Robot episode records
§ §
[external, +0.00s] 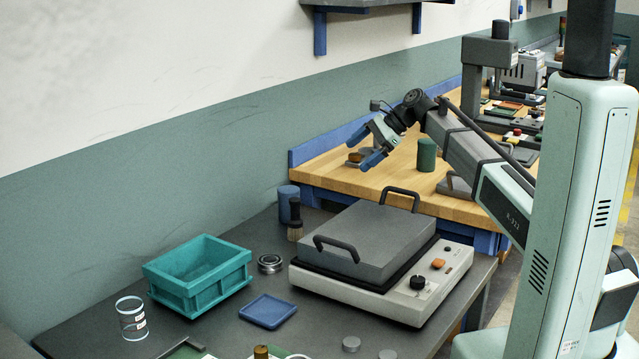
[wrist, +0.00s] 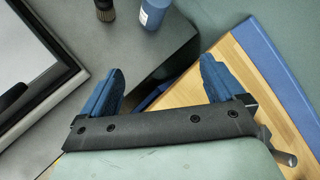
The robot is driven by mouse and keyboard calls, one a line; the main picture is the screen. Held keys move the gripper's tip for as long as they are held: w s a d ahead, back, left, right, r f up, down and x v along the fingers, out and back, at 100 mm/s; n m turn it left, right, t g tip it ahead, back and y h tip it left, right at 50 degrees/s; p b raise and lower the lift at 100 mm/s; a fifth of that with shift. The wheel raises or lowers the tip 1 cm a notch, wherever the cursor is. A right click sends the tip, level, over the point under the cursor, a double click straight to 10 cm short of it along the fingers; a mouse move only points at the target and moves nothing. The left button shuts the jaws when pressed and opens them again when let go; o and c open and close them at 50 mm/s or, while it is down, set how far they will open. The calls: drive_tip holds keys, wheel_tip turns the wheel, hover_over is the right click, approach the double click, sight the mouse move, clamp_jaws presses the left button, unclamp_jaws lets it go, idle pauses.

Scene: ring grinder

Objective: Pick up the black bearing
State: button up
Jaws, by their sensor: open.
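A dark ring-shaped bearing (external: 270,263) with a shiny metal face lies flat on the grey table in the external view, between the teal bin and the machine with the grey lid. It does not show in the wrist view. My gripper (external: 365,148) is open and empty, raised in the air well above and to the right of the bearing. In the wrist view my gripper (wrist: 161,68) has its two blue fingers spread apart with nothing between them.
A teal bin (external: 197,285) stands left of the bearing and a machine with a handled grey lid (external: 368,240) stands right. A brush (external: 295,222) and blue cylinder (external: 287,203) stand behind. A blue tray (external: 267,311) lies in front. A clear jar (external: 131,319) stands at left.

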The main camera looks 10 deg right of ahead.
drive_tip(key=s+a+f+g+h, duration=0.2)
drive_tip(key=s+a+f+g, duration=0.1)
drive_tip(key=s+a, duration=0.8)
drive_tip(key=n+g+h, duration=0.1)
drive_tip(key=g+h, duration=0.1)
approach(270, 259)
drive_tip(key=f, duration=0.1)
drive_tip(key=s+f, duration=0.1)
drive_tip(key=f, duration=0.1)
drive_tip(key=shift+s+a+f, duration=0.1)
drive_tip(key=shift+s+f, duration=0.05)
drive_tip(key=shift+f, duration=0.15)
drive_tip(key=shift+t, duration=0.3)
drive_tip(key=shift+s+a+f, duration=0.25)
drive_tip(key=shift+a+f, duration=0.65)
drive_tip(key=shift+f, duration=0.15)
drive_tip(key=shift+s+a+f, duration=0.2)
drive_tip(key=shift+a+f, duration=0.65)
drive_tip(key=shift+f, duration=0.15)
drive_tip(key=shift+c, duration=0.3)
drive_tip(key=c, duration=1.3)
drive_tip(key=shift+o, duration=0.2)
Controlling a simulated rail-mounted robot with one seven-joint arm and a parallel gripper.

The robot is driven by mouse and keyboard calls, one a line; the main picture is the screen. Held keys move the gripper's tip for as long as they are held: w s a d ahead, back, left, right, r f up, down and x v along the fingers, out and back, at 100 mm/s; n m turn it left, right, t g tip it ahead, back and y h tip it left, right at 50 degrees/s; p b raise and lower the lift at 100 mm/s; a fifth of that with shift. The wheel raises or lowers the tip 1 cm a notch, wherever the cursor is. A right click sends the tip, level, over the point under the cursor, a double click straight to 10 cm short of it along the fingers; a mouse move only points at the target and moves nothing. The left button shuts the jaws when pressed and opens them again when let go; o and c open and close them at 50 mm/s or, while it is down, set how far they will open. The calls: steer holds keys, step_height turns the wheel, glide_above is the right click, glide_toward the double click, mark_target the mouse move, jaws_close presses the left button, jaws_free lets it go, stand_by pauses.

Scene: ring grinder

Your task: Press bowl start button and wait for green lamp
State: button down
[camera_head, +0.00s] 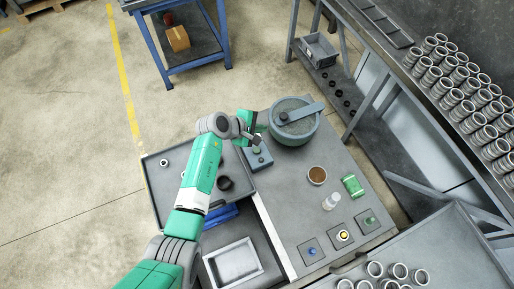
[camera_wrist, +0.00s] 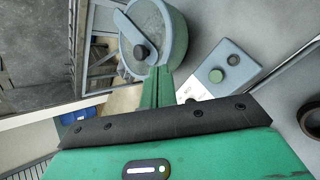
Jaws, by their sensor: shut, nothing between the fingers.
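The round grey-green bowl (camera_head: 300,134) stands at the far end of the bench with a flat grey bar and a dark knob over its top. It also shows at the upper middle of the wrist view (camera_wrist: 175,45). Beside it is a small grey-blue control box (camera_head: 262,161), also in the wrist view (camera_wrist: 240,72). The box carries a green round button (camera_wrist: 216,76) and a smaller dark green lamp-like dome (camera_wrist: 233,59), which looks unlit. My gripper (camera_head: 262,127) is shut and empty, close to the bowl's left side and near the box. In the wrist view, its fingers (camera_wrist: 160,74) overlap the bowl's lower edge.
On the bench are a brown-filled cup (camera_head: 317,175), a green packet (camera_head: 353,186), a clear bottle (camera_head: 331,201) and several button plates (camera_head: 343,236). A dark tray (camera_head: 160,190) lies left under my arm. Racks of metal rings (camera_head: 470,105) stand at right.

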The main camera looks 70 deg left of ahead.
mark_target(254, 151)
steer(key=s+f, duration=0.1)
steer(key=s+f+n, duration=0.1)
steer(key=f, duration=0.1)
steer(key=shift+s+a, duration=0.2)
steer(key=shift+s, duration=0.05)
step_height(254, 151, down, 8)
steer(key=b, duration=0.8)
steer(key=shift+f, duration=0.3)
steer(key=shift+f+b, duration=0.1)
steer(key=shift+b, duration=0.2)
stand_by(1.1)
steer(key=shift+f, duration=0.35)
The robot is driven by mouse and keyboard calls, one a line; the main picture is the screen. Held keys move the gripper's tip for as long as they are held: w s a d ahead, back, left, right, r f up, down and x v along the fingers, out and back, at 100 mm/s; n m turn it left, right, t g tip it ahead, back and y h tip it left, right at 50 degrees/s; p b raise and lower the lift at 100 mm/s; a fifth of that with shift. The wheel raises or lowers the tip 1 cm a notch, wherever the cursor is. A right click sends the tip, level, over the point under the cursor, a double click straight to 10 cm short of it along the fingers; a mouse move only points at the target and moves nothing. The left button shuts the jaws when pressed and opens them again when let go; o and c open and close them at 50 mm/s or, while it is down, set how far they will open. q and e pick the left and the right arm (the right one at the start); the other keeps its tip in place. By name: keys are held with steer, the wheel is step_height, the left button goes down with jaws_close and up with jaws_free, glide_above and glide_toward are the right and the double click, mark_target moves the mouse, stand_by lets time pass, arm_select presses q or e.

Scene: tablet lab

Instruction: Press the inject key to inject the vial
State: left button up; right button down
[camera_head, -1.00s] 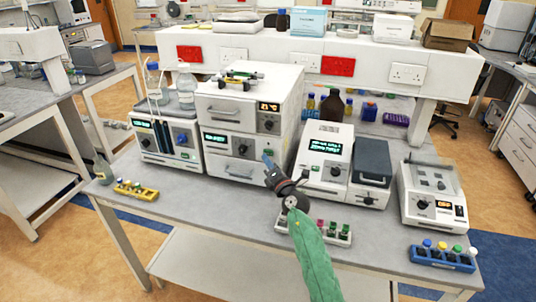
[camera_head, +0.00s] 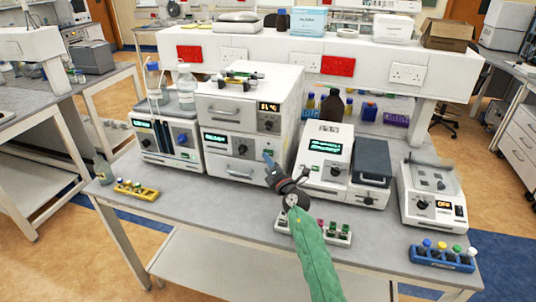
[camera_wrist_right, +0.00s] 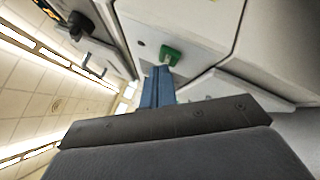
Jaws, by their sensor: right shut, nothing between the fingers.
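The inject key is a small green key (camera_wrist_right: 170,55) on the white front of the stacked instrument (camera_head: 284,100), seen in the right wrist view. My right gripper (camera_head: 268,157) is shut and empty, its blue fingertips pointing at the lower right of that instrument's front. In the right wrist view the blue fingertips (camera_wrist_right: 160,70) lie right at the key's lower edge; I cannot tell whether they touch it. In the head view the fingers hide most of the key. Which vial is meant I cannot tell. My left gripper is not in view.
A pump unit with bottles (camera_head: 165,140) stands left of the stack, and a white instrument with a lit display (camera_head: 325,160) close at its right. Vial racks, yellow (camera_head: 138,192) and blue (camera_head: 440,264), lie along the front. A rack (camera_head: 340,238) sits beside my right arm.

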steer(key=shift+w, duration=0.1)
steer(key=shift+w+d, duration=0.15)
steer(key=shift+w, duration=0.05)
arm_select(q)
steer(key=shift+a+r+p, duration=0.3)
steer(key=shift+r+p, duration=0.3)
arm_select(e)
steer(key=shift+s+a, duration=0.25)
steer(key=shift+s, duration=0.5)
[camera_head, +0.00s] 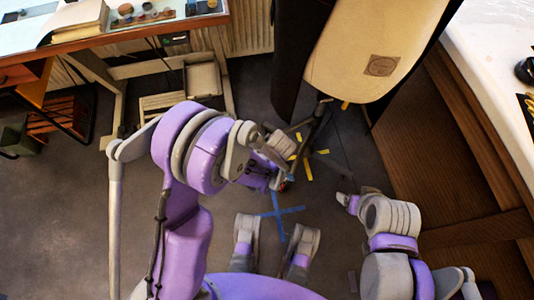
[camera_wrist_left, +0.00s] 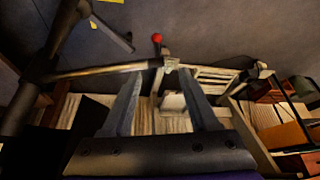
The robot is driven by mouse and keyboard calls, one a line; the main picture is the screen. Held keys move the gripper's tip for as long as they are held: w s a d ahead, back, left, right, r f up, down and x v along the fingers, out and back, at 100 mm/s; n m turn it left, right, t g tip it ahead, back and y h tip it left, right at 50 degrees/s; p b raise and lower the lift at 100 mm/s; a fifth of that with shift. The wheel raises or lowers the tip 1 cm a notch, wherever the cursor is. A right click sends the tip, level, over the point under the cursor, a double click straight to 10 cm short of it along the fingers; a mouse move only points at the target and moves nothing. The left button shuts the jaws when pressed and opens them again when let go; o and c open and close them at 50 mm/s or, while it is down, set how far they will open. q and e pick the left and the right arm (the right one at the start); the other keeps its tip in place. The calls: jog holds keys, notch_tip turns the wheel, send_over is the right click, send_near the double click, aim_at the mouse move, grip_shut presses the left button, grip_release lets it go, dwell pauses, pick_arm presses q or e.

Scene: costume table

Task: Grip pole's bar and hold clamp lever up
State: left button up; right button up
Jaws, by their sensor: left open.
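In the left wrist view a pale bar (camera_wrist_left: 105,71) runs sideways from a dark pole (camera_wrist_left: 55,55) at the left. The bar ends at a small clamp, where a lever with a red ball (camera_wrist_left: 157,38) stands up. My left gripper (camera_wrist_left: 160,78) is open, its two fingers on either side of the clamp end in this picture; nothing is visibly gripped, and I cannot tell the depth gap. In the head view the left gripper's fingers are hard to make out behind my arm. My right gripper (camera_head: 345,200) hangs low at the right; its jaws are unclear.
A table (camera_head: 120,35) with a book and small pots is at the upper left. A white-topped wooden counter (camera_head: 485,65) is at the right. Coloured tape marks the floor (camera_head: 285,211).

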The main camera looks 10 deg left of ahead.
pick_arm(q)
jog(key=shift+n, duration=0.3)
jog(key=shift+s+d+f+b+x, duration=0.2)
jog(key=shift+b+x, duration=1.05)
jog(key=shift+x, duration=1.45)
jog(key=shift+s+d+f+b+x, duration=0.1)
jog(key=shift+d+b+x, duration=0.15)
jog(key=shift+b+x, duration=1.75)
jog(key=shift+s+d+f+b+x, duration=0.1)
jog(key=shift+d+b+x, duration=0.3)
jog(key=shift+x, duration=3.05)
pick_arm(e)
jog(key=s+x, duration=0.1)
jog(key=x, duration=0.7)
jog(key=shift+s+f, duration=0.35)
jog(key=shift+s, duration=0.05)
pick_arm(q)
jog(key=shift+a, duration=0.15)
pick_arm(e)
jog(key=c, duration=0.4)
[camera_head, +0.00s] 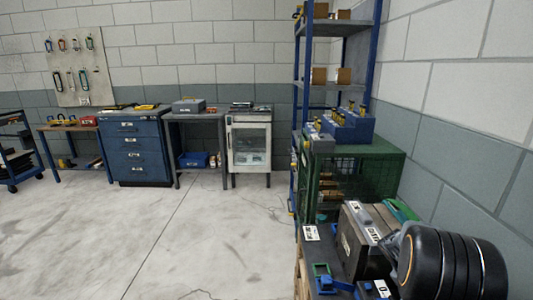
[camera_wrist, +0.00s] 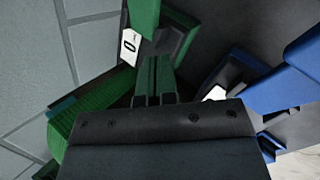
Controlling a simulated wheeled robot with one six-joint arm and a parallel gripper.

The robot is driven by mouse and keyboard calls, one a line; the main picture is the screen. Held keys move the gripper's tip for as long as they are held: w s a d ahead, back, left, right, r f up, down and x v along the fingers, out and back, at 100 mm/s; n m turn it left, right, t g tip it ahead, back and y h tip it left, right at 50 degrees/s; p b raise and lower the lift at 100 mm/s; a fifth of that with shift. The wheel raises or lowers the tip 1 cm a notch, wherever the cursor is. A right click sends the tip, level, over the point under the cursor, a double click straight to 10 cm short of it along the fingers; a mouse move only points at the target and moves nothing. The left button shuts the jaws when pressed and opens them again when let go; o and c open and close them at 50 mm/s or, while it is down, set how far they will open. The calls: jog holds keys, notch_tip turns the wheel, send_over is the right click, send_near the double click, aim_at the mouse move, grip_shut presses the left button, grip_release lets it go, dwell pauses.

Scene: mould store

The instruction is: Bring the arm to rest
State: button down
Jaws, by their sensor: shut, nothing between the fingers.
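My gripper (camera_wrist: 154,98) shows in the wrist view as two short dark fingers close together beyond a dark plate, shut and holding nothing. A green part (camera_wrist: 158,72) lies in line with the fingertips; I cannot tell if they touch it. A white tag with a 0 (camera_wrist: 130,46) is beside the green part. A blue part (camera_wrist: 285,88) is to the right. In the head view a black rounded link of my arm fills the lower right corner, over a bench, and my gripper is not visible there.
A green mesh cabinet (camera_head: 382,160) and a tall blue rack (camera_head: 299,70) stand behind. A blue drawer cabinet (camera_head: 139,150) is by the far wall. The floor (camera_head: 190,240) is open.

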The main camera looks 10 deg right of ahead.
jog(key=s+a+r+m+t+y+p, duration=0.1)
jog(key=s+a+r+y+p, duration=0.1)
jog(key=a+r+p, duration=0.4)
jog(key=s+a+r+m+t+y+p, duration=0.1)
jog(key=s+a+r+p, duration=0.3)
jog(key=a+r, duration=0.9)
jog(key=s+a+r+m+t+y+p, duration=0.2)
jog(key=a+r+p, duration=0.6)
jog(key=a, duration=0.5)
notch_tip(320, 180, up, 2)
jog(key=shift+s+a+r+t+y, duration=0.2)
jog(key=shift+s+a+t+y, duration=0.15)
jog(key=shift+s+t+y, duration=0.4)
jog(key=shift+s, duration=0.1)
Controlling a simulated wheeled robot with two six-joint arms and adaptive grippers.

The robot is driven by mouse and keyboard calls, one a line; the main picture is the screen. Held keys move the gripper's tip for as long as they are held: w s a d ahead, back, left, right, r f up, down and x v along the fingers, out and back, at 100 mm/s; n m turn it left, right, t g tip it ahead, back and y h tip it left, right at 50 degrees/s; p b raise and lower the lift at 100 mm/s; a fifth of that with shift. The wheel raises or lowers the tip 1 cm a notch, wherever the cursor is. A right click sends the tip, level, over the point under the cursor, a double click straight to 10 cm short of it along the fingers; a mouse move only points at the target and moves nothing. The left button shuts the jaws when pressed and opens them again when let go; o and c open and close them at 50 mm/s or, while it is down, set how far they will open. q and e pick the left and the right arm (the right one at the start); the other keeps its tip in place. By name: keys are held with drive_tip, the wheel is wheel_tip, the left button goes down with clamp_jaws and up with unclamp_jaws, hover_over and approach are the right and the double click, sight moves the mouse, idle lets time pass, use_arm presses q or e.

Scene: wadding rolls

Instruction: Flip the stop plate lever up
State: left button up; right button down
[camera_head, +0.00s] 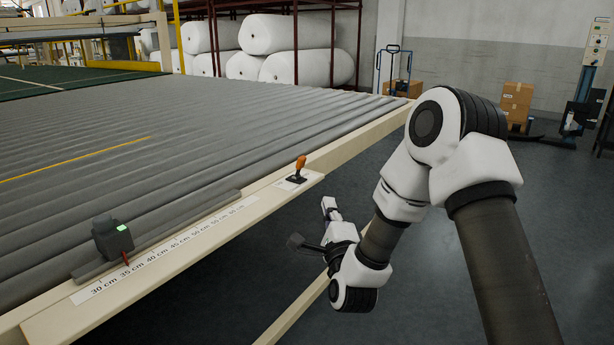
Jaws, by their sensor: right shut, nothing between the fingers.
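The lever (300,168) has an orange handle on a small black base. It is fixed to the cream side rail at the right end of the printed scale, and its handle stands up from the base with a slight lean. My right gripper (329,207) is outside the rail, below and to the right of the lever. It is shut and empty, and a clear gap separates it from the lever. My left gripper is out of view.
The cream rail (188,262) carries a centimetre scale. A dark block with a green light (112,240) stands beside the scale, near a long grey bar (190,231). The grey roller bed (180,130) fills the left. Open floor (440,270) lies right of the rail.

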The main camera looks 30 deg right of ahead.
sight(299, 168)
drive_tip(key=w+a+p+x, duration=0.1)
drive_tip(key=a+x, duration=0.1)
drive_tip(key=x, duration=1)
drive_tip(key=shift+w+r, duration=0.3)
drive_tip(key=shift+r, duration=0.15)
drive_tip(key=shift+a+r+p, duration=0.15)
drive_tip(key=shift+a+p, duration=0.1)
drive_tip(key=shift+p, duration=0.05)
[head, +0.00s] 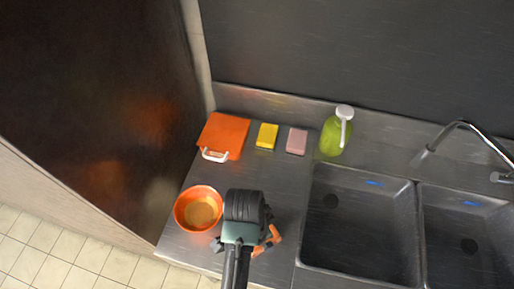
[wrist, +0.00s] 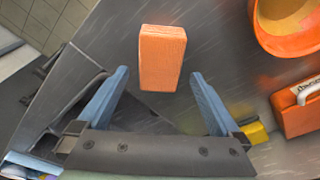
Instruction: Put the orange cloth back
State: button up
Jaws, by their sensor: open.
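The orange cloth (wrist: 162,58) looks like a folded, block-shaped piece with a fine weave, and lies on the steel counter. In the wrist view it is just ahead of and partly between my fingertips, with a gap on each side. In the head view only orange parts of it (head: 275,232) show to the right of my gripper (head: 245,240), which hides the rest. My gripper (wrist: 160,75) is open and empty above the counter.
An orange bowl (head: 184,212) stands left of my gripper. Behind are an orange box-like thing (head: 226,132) with a white handle, a yellow sponge (head: 267,136), a pink sponge (head: 297,141) and a green pump bottle (head: 332,137). Two sink basins (head: 360,225) lie right.

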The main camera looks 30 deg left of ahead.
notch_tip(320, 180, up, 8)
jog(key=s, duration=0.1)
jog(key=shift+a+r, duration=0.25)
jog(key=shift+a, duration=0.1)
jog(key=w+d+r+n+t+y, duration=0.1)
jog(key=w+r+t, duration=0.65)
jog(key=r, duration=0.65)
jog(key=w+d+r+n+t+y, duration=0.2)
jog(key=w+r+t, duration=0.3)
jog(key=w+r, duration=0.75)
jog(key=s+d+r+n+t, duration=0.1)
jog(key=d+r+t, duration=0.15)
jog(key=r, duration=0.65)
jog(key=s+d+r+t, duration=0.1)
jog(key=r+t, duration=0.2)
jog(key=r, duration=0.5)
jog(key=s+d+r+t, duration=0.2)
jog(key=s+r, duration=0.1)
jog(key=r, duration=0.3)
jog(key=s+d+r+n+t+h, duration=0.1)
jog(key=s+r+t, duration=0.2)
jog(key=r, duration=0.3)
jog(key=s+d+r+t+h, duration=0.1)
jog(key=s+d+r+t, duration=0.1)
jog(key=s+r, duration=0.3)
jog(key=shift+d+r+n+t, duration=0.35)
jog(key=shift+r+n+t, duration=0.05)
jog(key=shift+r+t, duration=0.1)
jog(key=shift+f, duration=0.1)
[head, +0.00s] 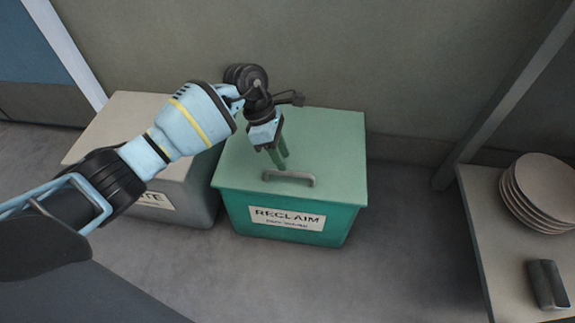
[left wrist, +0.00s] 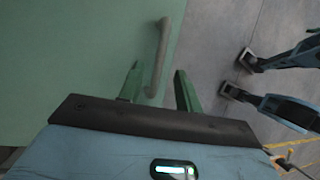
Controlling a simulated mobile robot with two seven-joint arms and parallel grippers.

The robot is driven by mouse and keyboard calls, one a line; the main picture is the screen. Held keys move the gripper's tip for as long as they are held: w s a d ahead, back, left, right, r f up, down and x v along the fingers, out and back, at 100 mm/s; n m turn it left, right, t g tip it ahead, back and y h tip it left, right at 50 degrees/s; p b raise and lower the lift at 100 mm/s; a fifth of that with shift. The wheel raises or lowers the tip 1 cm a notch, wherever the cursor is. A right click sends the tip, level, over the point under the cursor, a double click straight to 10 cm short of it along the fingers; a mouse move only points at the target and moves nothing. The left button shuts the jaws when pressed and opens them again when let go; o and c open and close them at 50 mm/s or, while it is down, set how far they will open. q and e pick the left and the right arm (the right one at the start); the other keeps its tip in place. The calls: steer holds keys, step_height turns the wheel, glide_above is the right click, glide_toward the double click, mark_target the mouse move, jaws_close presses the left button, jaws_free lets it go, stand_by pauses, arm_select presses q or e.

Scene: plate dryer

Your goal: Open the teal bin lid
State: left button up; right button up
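The teal bin (head: 292,215) stands on the floor with its lid (head: 335,150) closed and a "RECLAIM" label on its front. A grey bar handle (head: 290,178) lies along the lid's front part. My left gripper (head: 281,164) points down over the lid just behind the handle. In the left wrist view its two green fingers are apart, with the handle (left wrist: 160,58) running between or just beyond their tips (left wrist: 157,80). I cannot tell whether a finger touches the handle. My right gripper is not in view.
A grey bin (head: 185,190) with a pale lid stands close on the left. At right, a table (head: 482,225) holds a stack of plates (head: 540,190) and a dark grey object (head: 547,284). A wall is behind the bins; the floor in front is clear.

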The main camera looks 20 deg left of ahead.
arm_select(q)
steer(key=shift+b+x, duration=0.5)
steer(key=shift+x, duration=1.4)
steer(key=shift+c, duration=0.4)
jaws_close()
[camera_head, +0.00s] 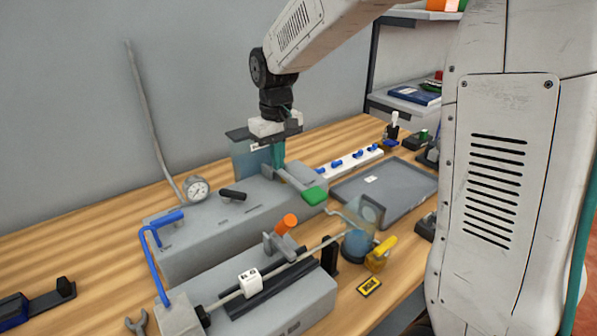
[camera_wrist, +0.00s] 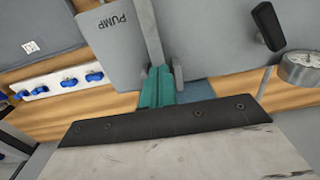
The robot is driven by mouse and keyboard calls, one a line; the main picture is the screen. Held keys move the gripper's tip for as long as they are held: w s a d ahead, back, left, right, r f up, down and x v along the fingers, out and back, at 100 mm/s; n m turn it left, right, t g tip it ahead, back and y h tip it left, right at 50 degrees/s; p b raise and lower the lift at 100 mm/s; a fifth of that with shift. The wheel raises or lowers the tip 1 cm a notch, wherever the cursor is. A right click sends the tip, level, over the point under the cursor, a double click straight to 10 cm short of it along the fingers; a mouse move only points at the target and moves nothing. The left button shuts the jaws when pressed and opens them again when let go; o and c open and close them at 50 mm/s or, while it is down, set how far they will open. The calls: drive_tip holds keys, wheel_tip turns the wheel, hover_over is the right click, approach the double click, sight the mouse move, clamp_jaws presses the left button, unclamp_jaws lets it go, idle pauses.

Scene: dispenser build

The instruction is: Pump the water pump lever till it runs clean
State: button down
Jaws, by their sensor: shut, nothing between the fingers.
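The pump lever is a grey bar with a green grip (camera_head: 314,195), on a grey housing (camera_head: 235,215). The grip points toward the front right, low over the housing's right end. In the wrist view the grey bar (camera_wrist: 147,30) runs up and away beside a plate marked PUMP (camera_wrist: 105,45). My gripper (camera_head: 278,164) is above the lever's inner end, away from the green grip. Its teal fingers (camera_wrist: 157,76) are shut and empty, close to the bar's pivot; whether they touch it I cannot tell. A clear cup (camera_head: 359,240) with bluish contents stands at the right.
A gauge (camera_head: 196,189) and a black handle (camera_head: 232,195) stand on the housing. In front is a second grey unit (camera_head: 300,300) with a blue pipe (camera_head: 152,240) and orange knob (camera_head: 289,222). A tray (camera_head: 400,190) and a white strip (camera_head: 347,162) lie behind right.

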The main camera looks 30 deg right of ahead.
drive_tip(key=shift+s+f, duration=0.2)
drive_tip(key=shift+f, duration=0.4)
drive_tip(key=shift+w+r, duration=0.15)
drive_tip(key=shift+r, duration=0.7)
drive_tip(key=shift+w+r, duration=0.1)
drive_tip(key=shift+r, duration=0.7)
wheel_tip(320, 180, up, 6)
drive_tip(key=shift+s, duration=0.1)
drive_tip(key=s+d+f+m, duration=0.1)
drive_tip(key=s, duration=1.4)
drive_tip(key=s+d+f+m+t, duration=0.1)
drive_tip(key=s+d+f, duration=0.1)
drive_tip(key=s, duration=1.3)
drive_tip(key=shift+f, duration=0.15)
§ §
Task
Find the line containing "Scene: dispenser build". Reproduce it exactly, along with every line after it through the last.

Solved exercise
Scene: dispenser build

The instruction is: Pump the water pump lever till it runs clean
State: button down
Jaws, by their sensor: shut, nothing between the fingers.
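The pump lever is a grey bar with a green grip (camera_head: 314,195), on a grey housing (camera_head: 235,215). The grip points toward the front right, low over the housing's right end. In the wrist view the grey bar (camera_wrist: 147,30) runs up and away beside a plate marked PUMP (camera_wrist: 105,45). My gripper (camera_head: 278,164) is above the lever's inner end, away from the green grip. Its teal fingers (camera_wrist: 157,76) are shut and empty, close to the bar's pivot; whether they touch it I cannot tell. A clear cup (camera_head: 359,240) with bluish contents stands at the right.
A gauge (camera_head: 196,189) and a black handle (camera_head: 232,195) stand on the housing. In front is a second grey unit (camera_head: 300,300) with a blue pipe (camera_head: 152,240) and orange knob (camera_head: 289,222). A tray (camera_head: 400,190) and a white strip (camera_head: 347,162) lie behind right.

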The main camera looks 30 deg right of ahead.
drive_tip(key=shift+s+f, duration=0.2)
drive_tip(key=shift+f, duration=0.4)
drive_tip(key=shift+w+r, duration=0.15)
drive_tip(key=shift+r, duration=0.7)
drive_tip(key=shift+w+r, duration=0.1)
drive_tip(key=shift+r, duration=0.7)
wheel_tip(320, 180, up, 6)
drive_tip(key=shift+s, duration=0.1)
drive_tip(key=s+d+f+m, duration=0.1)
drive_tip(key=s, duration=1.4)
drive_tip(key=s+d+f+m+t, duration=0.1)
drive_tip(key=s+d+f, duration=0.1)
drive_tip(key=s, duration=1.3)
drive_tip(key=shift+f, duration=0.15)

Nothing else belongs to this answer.